SHORT PROBLEM:
Give back, exactly as it appears, the run of lines opening with the one containing "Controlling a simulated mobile" and closing with the one containing "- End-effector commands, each". Nothing outside that run should appear.

··· DATA PROVIDED ···

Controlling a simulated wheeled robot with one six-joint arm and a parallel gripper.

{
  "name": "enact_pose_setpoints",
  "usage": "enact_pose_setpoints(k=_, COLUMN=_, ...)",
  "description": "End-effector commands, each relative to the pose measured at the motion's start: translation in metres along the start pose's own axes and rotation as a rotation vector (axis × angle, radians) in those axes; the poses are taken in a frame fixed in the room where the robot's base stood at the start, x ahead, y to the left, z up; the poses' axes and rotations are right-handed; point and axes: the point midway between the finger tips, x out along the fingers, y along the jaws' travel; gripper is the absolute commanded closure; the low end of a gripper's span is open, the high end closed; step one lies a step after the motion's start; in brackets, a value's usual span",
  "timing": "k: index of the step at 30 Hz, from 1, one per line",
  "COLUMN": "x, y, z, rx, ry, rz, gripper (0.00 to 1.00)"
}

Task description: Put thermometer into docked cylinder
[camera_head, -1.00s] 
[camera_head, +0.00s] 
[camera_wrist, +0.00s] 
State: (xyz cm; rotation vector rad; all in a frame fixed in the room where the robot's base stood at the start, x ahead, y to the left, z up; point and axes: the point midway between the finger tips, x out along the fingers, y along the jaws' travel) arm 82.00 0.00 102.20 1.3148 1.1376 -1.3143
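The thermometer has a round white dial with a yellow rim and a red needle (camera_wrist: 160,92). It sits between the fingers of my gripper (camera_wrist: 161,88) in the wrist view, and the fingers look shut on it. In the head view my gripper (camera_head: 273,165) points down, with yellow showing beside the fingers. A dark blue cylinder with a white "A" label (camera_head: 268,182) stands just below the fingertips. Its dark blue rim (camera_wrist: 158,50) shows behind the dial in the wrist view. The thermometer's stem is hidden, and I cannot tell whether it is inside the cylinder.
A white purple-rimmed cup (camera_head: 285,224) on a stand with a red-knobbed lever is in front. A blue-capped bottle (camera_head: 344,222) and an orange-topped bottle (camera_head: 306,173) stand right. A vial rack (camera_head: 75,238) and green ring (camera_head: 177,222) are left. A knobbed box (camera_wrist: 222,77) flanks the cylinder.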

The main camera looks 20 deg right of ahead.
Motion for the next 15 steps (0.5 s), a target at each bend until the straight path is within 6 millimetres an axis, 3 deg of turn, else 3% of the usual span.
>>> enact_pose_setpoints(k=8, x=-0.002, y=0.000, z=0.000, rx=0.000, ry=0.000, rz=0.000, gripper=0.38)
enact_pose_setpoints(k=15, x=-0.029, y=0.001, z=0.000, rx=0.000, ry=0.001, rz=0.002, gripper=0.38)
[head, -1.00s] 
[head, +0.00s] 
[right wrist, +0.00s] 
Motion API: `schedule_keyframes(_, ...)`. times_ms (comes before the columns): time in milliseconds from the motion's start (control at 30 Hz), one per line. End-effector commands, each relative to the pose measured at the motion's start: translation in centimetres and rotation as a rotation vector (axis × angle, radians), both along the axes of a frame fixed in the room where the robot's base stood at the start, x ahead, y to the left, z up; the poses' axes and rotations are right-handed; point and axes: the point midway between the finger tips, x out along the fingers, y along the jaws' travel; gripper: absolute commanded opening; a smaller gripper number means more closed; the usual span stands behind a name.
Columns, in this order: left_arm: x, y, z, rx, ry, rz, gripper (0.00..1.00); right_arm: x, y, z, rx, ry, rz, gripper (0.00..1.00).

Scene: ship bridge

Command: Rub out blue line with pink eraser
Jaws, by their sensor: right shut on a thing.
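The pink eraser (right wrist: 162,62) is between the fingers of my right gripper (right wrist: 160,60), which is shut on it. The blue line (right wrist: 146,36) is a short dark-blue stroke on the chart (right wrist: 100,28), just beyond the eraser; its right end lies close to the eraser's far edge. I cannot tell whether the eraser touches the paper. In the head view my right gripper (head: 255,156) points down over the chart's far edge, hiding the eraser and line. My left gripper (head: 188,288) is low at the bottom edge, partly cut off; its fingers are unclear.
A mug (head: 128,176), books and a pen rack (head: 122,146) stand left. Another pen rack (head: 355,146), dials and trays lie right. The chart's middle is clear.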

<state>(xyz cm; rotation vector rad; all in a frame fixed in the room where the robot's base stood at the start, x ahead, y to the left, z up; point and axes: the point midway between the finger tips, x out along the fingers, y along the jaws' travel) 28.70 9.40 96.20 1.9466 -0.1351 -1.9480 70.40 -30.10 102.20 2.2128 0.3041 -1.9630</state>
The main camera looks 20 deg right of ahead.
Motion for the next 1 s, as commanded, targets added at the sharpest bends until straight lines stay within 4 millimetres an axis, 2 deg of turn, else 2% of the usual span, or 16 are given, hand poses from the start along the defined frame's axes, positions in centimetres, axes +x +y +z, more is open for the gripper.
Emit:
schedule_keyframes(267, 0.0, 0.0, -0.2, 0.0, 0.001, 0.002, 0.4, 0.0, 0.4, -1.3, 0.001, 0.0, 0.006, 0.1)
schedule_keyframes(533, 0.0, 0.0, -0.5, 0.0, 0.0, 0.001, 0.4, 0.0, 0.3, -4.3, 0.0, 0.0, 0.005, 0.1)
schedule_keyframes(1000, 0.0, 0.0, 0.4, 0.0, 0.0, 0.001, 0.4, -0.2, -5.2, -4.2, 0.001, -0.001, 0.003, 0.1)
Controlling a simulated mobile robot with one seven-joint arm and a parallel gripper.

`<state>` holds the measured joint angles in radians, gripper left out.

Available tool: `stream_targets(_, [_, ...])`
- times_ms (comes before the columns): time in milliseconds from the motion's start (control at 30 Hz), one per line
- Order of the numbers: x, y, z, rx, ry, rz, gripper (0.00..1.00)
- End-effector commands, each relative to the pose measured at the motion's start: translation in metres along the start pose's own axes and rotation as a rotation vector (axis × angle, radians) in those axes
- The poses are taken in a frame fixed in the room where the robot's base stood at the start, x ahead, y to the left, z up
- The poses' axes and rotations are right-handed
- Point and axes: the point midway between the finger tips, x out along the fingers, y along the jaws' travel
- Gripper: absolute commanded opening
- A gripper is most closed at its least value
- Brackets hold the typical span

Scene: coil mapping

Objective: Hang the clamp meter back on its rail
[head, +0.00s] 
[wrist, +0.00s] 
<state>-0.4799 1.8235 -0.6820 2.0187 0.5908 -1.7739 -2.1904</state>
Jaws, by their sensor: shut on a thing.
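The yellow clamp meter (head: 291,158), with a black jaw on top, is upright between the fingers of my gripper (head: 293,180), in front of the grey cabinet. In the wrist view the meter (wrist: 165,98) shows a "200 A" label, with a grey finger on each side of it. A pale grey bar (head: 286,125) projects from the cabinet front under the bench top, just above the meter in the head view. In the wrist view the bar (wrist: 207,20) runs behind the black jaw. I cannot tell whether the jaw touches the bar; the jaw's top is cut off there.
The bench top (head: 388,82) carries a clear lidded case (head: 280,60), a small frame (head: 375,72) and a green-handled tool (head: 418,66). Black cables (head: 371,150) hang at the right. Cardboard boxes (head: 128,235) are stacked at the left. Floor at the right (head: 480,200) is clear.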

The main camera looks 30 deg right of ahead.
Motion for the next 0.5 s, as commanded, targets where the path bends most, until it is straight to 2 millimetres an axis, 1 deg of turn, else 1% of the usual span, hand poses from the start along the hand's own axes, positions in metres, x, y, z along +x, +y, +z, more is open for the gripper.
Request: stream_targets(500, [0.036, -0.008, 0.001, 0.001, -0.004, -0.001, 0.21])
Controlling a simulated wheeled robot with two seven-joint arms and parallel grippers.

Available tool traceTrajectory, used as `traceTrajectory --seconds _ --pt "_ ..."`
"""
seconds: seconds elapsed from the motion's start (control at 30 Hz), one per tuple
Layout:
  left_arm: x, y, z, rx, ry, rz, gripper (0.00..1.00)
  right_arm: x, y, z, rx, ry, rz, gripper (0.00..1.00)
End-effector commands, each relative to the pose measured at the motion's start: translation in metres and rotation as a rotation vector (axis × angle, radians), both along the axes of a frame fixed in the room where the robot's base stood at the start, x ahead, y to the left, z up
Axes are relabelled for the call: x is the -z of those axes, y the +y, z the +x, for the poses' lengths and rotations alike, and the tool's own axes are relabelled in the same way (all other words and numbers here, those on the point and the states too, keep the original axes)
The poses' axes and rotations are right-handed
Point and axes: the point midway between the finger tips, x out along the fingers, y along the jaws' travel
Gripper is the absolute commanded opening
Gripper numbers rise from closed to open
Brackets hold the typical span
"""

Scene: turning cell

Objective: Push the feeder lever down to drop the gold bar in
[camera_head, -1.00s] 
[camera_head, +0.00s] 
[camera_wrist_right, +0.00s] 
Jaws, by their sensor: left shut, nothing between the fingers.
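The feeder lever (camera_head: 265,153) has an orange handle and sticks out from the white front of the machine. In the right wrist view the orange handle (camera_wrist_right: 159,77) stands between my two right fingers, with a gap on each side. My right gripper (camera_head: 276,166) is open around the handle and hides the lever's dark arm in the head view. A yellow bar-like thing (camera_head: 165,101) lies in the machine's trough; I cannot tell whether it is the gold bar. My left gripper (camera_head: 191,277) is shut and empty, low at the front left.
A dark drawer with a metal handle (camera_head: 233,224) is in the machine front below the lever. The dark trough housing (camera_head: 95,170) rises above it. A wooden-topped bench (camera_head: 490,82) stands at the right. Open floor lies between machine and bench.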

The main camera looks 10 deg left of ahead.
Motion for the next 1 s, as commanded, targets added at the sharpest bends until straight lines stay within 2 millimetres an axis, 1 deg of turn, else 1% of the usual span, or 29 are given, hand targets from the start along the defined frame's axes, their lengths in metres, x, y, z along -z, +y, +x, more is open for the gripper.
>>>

···

FULL ANSWER:
Controlling a simulated mobile robot with one seven-joint arm and a parallel gripper.

`<state>` holds the measured joint angles in radians, gripper left out.

Available tool: `stream_targets(_, [_, ...])`
- times_ms (comes before the columns): time in milliseconds from the motion's start (control at 30 Hz), one per line
- Order of the numbers: x, y, z, rx, ry, rz, gripper (0.00..1.00)
- End-effector commands, each relative to the pose measured at the motion's start: translation in metres along the start pose's own axes and rotation as a rotation vector (axis × angle, radians) in those axes

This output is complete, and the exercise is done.